Light Cream Pods offer simultaneous interactions with calabashes, virtual visuals, and audio experiences through AR, AI, and Animatronic Sculptures, within architectural façades inspired by Tubali Hausa vernacular design. Tuggar's art installation, primarily situated through television screens in shared courtyards' "Doors" and "Windows," signifies the transformative power of entryways as portals to imagination. By melding indigenous technologies with contemporary computing and artistic strategies, Tuggar bridges actual spaces and imaginary places, highlighting the calabash as a symbol of transition and a container for ideas. The versatile 'Pods' work as motorized sculptures and AR anchors, blooming like flowers and regenerating patterns with AI, prompting reflection on cultural heritage's role in addressing ecological crises.

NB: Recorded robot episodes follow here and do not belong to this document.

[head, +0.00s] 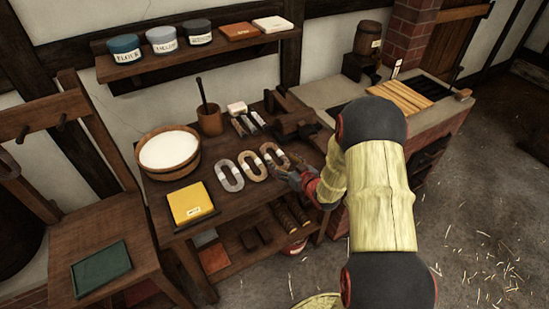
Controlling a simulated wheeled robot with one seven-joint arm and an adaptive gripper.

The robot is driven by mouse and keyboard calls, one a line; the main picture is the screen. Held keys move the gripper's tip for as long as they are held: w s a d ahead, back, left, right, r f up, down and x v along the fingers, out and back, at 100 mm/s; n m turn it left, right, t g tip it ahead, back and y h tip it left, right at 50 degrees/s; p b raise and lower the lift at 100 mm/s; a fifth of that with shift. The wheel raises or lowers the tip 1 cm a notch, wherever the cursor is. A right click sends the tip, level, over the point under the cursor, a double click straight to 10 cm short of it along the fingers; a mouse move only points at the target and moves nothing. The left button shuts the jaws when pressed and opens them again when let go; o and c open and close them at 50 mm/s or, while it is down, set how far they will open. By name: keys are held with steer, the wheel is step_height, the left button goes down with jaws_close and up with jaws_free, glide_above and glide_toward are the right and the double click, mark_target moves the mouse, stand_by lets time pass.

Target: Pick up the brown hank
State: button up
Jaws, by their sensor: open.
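Three oval hanks lie in a slanting row on the dark wooden table (160,212). The brown hank (267,149) is the rightmost, with a pale band around it. A tan hank (246,161) lies to its left, and a grey hank (222,172) is leftmost. My gripper (284,170) is open at the right end of the row, close beside the brown hank. Its fingers overlap the brown hank's near right end in this view. I cannot tell whether they touch it.
Dark tools (297,124) lie behind the brown hank. A shelf (200,58) with tins hangs above. A brick stove (435,115) stands right.

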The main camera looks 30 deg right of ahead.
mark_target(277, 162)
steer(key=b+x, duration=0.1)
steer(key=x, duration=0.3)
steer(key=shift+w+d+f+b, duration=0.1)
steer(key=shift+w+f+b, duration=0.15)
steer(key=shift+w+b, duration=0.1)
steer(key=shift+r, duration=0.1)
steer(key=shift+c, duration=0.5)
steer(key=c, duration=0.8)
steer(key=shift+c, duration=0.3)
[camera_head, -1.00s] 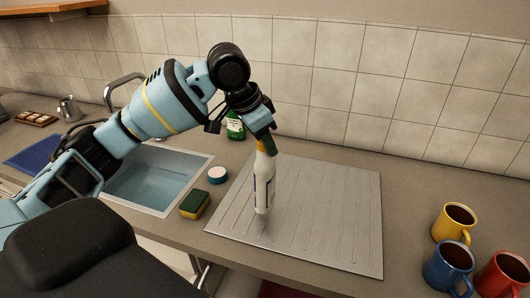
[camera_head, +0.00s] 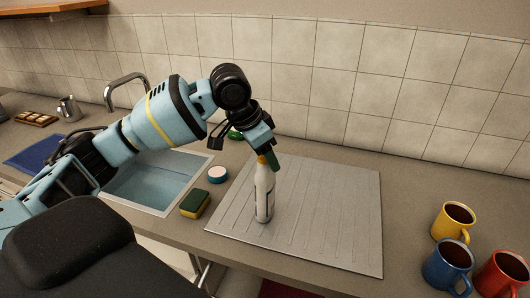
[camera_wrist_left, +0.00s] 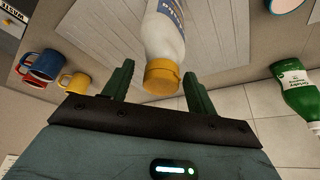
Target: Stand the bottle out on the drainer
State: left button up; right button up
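The white bottle (camera_head: 263,195) with a yellow cap stands upright on the ribbed metal drainer (camera_head: 335,215), towards its left side. My left gripper (camera_head: 268,158) is over the bottle's top. In the left wrist view, the two green fingers (camera_wrist_left: 158,88) are spread, with the yellow cap (camera_wrist_left: 162,77) between them and a gap beside it. The gripper looks open. The bottle's lower end is cut off in the left wrist view. My right gripper is not in view.
The sink (camera_head: 150,180) lies left of the drainer. A sponge (camera_head: 195,204) and a round white-topped tub (camera_head: 217,174) sit between them. A green bottle (camera_wrist_left: 297,92) is behind. Yellow (camera_head: 453,222), blue (camera_head: 447,267) and red (camera_head: 503,276) mugs stand at right. The drainer's right side is clear.

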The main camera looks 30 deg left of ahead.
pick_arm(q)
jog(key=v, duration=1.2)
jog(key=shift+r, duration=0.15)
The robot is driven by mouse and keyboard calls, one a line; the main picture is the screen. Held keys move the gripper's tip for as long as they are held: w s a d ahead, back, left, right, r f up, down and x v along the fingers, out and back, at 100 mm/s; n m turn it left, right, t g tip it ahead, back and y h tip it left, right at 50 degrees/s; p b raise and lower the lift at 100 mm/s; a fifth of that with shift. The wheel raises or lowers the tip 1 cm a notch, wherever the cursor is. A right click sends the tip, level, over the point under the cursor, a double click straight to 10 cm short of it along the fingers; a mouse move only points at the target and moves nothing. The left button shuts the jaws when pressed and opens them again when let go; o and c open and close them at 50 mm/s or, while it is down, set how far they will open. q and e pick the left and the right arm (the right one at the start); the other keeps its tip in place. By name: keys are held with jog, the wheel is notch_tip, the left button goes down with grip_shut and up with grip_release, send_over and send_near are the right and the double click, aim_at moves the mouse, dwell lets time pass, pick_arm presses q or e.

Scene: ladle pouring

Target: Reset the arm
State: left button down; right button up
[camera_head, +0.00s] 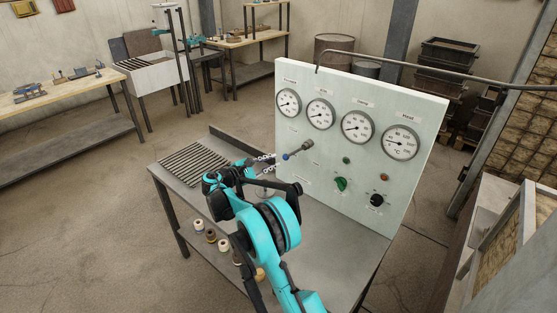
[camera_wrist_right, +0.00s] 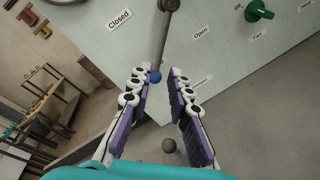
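My right gripper (camera_head: 269,162) is just left of the gauge panel, over the metal table. Its two fingers are spread apart, with nothing between the pads. A dark lever (camera_head: 300,149) with a blue ball tip (camera_head: 285,157) sticks out from the panel, its tip just past my fingertips. In the right wrist view the blue ball tip (camera_wrist_right: 155,77) appears between the open fingertips (camera_wrist_right: 159,76); I cannot tell whether they touch. The lever rod (camera_wrist_right: 163,40) runs up from it, between the "Closed" and "Open" labels. My left gripper is not in view.
The white panel (camera_head: 340,106) carries several gauges, a green knob (camera_head: 341,184) and a black knob (camera_head: 376,200). A slatted grate (camera_head: 192,165) lies on the grey table (camera_head: 325,235). A dark grey ball (camera_wrist_right: 169,146) shows beyond my fingers.

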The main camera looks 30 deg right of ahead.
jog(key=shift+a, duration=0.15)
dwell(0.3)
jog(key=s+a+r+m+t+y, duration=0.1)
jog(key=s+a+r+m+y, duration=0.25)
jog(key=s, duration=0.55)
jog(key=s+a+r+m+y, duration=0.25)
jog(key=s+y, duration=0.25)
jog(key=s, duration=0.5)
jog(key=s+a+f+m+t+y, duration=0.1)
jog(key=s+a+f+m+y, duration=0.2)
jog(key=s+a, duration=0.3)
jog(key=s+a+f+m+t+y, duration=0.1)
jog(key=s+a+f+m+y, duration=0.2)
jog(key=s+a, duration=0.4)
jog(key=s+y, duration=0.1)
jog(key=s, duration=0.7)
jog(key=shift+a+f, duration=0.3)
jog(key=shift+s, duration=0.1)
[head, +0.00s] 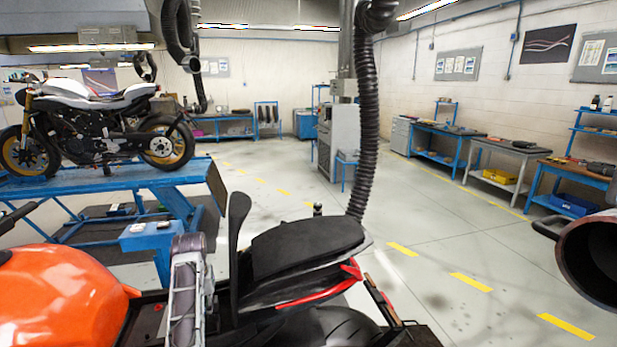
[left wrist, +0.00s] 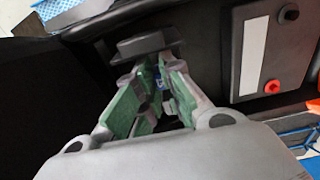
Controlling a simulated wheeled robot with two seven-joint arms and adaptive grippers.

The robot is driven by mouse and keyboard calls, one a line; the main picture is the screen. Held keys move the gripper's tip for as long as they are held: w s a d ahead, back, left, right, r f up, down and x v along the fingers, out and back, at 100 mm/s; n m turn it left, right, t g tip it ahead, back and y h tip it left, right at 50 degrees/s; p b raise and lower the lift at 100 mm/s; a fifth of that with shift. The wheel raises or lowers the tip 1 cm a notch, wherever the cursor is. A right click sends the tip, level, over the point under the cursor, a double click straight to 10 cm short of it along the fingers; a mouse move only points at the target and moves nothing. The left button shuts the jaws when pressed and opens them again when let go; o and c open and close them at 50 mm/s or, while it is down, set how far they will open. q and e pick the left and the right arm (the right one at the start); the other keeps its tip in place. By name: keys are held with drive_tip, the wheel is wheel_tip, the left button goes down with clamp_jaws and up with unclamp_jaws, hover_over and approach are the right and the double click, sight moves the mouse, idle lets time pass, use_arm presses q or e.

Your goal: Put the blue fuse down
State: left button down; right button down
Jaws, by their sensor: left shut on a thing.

Born in 1986, London, United Kingdom
Lives and works in London, United Kingdom
Yinka Shonibare CBE RA is an interdisciplinary artist born in London and moved to Lagos, Nigeria at the age of three. He lives and works in London. Shonibare's practice explores cultural identity, colonialism, and post-colonialism within the contemporary context of globalisation.  Shonibare CBE RA will show a sculptural installation inspired by the grandeur of historic artworks originating from the Kingdom of Benin. This installation serves as a poignant reflection on the cultural heritage looted by British forces during the Benin Expedition of 1897.


Yinka Shonibare's "Monument to the Restitution of the Mind and Soul" reflects on the enduring impact of the British Empire. Crafted from clay, the piece replicates 150 objects looted from Benin City in 1897, including a bust of Sir Harry Rawson, painted in Batik style. Notable items also include the head of an Oba and the brass cockerel (Okukor). Shonibare's work reconnects these artifacts with their cultural roots, using clay reminiscent of native Benin clay. It calls for alternative monuments and the repatriation of looted artifacts, acknowledging their historical, aesthetic, spiritual, and cultural significance.